GLOBAL – Financial sector risk may be shifting to pension funds and other institutions as a result of global central banks' exceptionally easy monetary policy – including bond-buying programmes – according to a new report from the International Monetary Fund (IMF).
The IMF's latest Global Financial Stability Report concludes that central banks' low interest rates and new policies such as quantitative easing (QE) in the UK have helped stabilise the world financial system.
But the organisation also warned: "Financial stability risks may be shifting to other parts of the financial system, such as shadow banks, pension funds, and insurance companies."
It found little evidence of that the host of unconventional steps taken by central banks – including long-term liquidity provision to banks and asset purchases, which it termed 'MP-plus' – had seriously harmed current financial stability.
But over the medium term, it said, MP-plus could be generating risks that had not yet become evident in banks.
"One reason for the failure of current bank portfolio measures to register these risks is that they may be shifting to the non-bank financial sector," it said.
"Authorities should be alert to the possibility that risks may be shifting to other parts of the financial system not examined here, such as shadow banks, pension funds, and insurance companies," the IMF added.
Banks had to supervise more vigilantly in order to avoid encouraging any further such shift, it said, and added that such steps should go hand-in-hand with "enhanced supervision" of other financial institutions.

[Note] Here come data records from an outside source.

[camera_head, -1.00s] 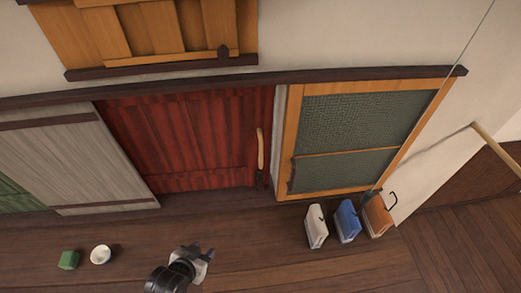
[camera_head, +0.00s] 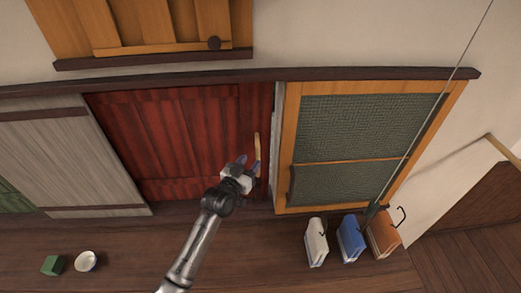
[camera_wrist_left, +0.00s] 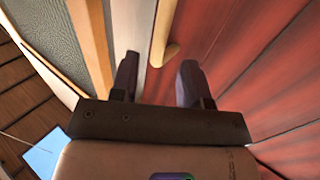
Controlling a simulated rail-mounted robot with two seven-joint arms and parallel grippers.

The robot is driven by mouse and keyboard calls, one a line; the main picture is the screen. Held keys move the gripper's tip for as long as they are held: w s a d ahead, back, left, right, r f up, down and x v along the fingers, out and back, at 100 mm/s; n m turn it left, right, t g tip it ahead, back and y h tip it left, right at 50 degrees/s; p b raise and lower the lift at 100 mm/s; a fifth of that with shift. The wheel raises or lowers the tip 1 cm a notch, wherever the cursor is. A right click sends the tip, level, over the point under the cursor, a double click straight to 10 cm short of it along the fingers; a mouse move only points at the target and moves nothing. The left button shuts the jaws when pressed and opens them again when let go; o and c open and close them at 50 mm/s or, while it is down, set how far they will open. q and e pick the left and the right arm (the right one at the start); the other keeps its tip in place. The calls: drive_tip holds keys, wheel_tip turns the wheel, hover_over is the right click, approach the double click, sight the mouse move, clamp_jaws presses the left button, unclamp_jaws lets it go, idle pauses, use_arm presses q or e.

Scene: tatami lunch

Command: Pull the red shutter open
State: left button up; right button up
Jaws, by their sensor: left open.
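The red shutter (camera_head: 165,140) is a dark red wooden panel in the middle of the head view, with a pale wooden bar handle (camera_head: 257,148) near its right edge. My left gripper (camera_head: 248,164) is open in front of the shutter, at the lower part of the handle. In the left wrist view the handle (camera_wrist_left: 164,32) lies ahead, between the lines of the two open fingers (camera_wrist_left: 158,66), over the red panel (camera_wrist_left: 235,40). I cannot tell whether the fingers touch the handle. My right gripper is not in view.
A grey panel (camera_head: 55,155) stands left of the shutter and an orange-framed mesh panel (camera_head: 370,87) right of it. White (camera_head: 315,243), blue (camera_head: 350,240) and orange (camera_head: 383,235) books stand below. A green block (camera_head: 52,265) and white cup (camera_head: 86,261) sit lower left.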

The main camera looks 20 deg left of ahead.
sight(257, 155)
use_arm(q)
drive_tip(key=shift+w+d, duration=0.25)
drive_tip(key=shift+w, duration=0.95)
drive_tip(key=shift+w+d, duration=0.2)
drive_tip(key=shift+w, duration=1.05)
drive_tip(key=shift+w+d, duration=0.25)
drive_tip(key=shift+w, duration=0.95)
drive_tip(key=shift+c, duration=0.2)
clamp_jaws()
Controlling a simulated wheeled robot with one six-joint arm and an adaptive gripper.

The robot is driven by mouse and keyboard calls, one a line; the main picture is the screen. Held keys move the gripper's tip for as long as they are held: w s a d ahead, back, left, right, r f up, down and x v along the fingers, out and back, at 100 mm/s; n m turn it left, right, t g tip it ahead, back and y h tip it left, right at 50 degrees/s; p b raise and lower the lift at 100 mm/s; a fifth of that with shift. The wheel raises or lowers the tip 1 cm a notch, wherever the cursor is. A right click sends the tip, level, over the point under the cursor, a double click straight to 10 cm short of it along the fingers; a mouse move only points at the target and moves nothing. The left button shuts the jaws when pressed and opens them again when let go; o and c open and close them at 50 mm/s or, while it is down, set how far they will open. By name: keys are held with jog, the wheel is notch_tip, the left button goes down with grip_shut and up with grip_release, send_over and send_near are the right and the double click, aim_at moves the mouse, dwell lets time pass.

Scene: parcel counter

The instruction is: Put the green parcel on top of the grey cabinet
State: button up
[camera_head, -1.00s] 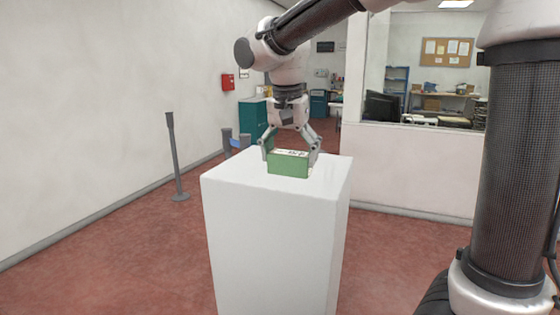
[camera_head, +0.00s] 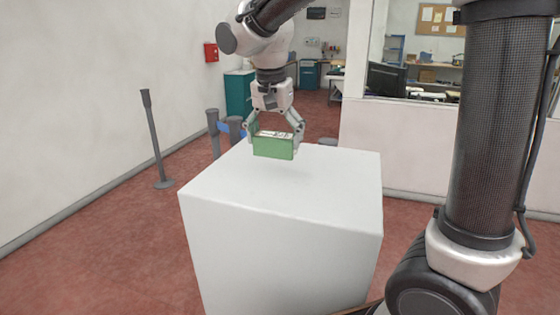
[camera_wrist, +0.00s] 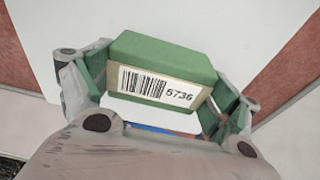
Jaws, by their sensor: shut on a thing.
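The green parcel (camera_head: 273,149) is a small box with a white label on its top. My gripper (camera_head: 275,141) is shut on it, one finger at each end, and holds it a little above the white block-shaped stand (camera_head: 280,250). A faint shadow lies on the stand's top below it. I cannot make out a grey cabinet for sure in either view.
Grey barrier posts (camera_head: 152,140) stand left of and behind the stand. A teal cabinet (camera_head: 239,93) stands farther back by the left wall. A low partition (camera_head: 430,150) with a window is at the back right. Red floor is open left of the stand.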

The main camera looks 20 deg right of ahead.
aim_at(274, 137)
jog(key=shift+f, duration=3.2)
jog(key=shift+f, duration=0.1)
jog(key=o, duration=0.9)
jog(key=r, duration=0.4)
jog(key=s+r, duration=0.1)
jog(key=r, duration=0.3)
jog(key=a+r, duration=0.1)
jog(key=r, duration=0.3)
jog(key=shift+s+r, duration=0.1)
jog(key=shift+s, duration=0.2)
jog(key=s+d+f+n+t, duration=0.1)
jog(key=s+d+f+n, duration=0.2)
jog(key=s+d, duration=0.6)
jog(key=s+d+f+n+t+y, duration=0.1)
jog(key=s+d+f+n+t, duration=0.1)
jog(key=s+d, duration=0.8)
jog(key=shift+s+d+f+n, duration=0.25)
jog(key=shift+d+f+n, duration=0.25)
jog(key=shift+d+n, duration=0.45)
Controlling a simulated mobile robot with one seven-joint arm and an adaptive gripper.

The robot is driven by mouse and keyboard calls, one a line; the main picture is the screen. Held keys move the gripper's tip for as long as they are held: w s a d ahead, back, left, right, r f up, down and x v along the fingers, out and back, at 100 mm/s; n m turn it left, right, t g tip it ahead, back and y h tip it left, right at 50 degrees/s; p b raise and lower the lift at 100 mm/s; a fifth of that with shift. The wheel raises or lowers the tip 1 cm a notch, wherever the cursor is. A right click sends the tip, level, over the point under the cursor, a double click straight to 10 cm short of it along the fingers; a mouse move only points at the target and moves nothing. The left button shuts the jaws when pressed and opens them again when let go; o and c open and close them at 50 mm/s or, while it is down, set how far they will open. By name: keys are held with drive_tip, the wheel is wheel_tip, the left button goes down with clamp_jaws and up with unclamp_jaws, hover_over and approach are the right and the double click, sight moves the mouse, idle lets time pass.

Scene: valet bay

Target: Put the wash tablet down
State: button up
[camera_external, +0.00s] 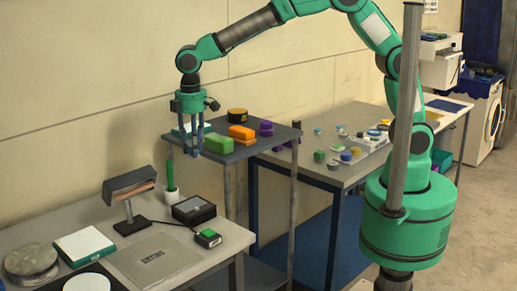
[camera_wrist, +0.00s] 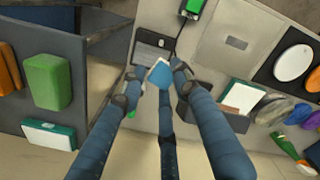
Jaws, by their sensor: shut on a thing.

Evidence showed that the new central bank policies and low interest rates in the four major regions covered by the report – the euro area, Japan, the UK and the US – did seem to have lessened vulnerabilities in the domestic banking sector, according to the report.
"The prolonged period of low interest rates and central bank asset purchases has improved some indicators of bank soundness," it said.
But the IMF also warned against allowing the present brand of monetary expansion to continue over a long period.
"MP-plus appears to have contributed to financial stability, as intended, but risks associated with it will likely strengthen the longer it is maintained," it said.
The solvency of pension funds and insurance companies was being increasingly strained by a long period of low returns on assets, and that strain may be encouraging the rise in allocations to riskier asset classes such as alternative investments, according to the report.
Central banks needed to plan their exit from MP-plus carefully, the IMF said, in order to mitigate future conflicts between macroeconomic and financial stability objectives.